Kaspar P. Woker, der langjährige frühere Railtour-Chef, hat konkrete Vorstellungen dazu, wie ein Nachtzug künftig aussehen sollte. Travelnews hat sich mit ihm über die Zukunft der Nachtzüge unterhalten.

Nachtzüge sind derzeit wieder in aller Munde. In dieser Woche etwa kam die länderübergreifende Ankündigung neuer Nachtzugverbindungen quer durch Europa, welche bis 2024 eingerichtet werden sollen. Die Ankündigung der SBB, wieder im Nachtzuggeschäft mitmischen zu wollen, erfolgte aber bereits im Juni 2019 - und hat seither wegen Corona und der damit verbundenen Krise in der Luftfahrt durchaus nochmals Auftrieb und vermehrtes öffentliches Interesse gewonnen. Vor etwas mehr als einem Jahr gab es demnach auch eine spannende Veranstaltung unter Leitung von Bahnexperte Kurt Metz, bei welcher es um die Bedingungen der «Renaissance der Nachtzüge» ging. Travelnews war mit dabei, ebenso auch Kaspar P. Woker. Eine der wesentlichen Fragen damals drehte sich um das Rollmaterial, welches für diese Renaissance der Nachtzüge nötig sein würde. Diese wurde bislang ungenügend beantwortet, weshalb Woker nun ein Konzept für einen «NighTrain» ausarbeitete. Travelnews hat sich mit ihm darüber unterhalten.

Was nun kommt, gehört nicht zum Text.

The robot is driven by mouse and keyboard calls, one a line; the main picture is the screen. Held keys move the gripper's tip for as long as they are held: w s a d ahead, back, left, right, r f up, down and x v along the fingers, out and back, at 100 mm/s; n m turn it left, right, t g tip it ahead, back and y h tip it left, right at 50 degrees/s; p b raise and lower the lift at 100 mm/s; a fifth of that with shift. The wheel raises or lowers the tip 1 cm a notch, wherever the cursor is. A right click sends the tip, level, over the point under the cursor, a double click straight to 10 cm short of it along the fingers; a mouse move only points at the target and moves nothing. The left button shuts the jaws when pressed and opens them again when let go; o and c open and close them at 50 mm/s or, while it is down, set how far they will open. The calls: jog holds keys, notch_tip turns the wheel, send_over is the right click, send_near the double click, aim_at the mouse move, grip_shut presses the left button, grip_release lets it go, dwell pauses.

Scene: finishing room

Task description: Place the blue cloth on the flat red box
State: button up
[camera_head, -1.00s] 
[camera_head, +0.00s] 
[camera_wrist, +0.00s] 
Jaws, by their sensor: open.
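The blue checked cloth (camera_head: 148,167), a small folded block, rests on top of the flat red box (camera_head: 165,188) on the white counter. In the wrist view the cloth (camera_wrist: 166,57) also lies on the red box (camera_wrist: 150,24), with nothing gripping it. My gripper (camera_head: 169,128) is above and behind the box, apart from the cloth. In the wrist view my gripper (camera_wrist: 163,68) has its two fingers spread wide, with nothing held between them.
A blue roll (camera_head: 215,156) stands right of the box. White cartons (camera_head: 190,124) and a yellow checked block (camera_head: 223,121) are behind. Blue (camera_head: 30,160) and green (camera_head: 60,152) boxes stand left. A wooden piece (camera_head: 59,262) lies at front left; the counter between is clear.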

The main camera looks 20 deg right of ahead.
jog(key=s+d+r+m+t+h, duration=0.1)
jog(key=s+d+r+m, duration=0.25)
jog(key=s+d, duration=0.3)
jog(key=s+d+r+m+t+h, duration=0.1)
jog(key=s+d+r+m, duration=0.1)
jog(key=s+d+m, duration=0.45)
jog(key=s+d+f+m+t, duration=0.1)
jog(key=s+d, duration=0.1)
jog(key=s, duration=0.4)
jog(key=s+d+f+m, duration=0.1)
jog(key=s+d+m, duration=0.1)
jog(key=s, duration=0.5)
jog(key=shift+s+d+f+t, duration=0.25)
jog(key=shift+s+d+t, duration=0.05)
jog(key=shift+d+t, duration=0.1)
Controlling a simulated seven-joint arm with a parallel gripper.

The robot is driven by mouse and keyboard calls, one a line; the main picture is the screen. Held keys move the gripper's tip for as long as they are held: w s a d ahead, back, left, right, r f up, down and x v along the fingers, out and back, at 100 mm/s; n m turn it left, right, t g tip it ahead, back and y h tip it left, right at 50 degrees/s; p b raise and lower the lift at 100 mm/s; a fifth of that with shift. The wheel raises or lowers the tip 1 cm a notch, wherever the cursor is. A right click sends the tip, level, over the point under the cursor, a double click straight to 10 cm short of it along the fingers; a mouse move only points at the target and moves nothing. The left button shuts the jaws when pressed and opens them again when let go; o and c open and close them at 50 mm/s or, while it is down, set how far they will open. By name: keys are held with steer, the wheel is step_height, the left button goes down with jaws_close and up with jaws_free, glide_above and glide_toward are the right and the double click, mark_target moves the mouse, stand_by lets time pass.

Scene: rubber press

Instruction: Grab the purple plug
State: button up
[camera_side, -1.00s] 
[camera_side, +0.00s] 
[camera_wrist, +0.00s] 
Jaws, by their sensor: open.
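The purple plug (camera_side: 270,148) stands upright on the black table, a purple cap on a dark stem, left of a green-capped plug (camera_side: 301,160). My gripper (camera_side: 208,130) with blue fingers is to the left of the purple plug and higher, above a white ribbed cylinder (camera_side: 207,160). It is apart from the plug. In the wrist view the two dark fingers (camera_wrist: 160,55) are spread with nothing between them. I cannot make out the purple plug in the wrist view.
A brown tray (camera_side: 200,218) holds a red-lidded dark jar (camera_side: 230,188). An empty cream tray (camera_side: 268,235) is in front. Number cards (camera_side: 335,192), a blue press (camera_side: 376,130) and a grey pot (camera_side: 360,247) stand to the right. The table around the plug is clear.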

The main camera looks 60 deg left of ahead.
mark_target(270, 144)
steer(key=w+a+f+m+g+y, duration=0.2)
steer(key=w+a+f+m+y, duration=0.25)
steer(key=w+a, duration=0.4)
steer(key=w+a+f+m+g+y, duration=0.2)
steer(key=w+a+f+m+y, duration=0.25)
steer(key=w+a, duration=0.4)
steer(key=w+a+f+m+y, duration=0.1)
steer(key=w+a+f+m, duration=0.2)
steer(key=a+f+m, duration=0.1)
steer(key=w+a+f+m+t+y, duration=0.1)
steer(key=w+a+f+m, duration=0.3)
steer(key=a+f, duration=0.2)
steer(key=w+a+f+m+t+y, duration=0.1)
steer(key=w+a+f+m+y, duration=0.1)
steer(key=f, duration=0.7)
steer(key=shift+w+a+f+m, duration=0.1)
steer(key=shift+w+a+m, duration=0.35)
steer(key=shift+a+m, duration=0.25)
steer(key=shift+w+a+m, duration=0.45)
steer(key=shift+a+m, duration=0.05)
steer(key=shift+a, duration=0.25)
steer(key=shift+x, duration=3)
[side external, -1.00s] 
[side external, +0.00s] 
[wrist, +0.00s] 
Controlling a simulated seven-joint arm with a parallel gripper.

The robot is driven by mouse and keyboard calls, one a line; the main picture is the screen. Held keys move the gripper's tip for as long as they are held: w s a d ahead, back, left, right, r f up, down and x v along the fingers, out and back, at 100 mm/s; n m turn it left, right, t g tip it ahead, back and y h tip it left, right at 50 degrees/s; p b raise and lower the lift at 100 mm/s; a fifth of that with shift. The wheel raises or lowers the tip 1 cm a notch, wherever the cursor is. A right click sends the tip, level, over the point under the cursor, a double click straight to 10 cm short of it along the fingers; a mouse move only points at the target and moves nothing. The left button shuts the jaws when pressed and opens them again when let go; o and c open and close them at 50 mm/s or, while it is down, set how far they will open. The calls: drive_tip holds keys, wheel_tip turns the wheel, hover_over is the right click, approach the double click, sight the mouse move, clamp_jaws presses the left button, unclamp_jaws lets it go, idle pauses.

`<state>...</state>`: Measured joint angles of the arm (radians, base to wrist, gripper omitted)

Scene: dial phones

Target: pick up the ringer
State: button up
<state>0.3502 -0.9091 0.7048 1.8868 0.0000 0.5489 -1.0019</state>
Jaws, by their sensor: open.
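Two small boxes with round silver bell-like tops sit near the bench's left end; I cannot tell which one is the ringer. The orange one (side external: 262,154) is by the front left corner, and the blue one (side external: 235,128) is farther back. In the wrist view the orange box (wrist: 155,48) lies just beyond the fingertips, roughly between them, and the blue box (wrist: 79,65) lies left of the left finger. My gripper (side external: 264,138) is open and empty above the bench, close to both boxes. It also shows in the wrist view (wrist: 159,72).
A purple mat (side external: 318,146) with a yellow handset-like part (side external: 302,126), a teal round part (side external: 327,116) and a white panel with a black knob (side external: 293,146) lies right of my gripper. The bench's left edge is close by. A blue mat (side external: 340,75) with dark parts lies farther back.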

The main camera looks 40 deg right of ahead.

Herr Woker, Sie haben kürzlich ein Konzept für einen «Nachtzug der Zukunft» vorgelegt. Wie kam es überhaupt dazu?

Beim Anlass der Bahnjournalisten vor einem Jahr erklärte mein Nach-Nachfolger Werner Schindler im Rahmen seiner Präsentation, dass Nachtzüge künftig «sexy» sein müssten. Dieser Meinung bin ich auch. Genügen den Fahrgästen die wenigen neuen und die aufgemotzten rund 1500 bestehenden Schlaf- und Liegewagen? Ich wage das zu bezweifeln. Einfach Züge mit langen Gängen und herkömmlichen Kabinen, also leicht modernisiertes 50-jähriges Rollmaterial, bringt keinen Imagewechsel im Bahntourismus zustande. Daher habe ich aus eigenem Antrieb ein Konzeptpapier erarbeitet.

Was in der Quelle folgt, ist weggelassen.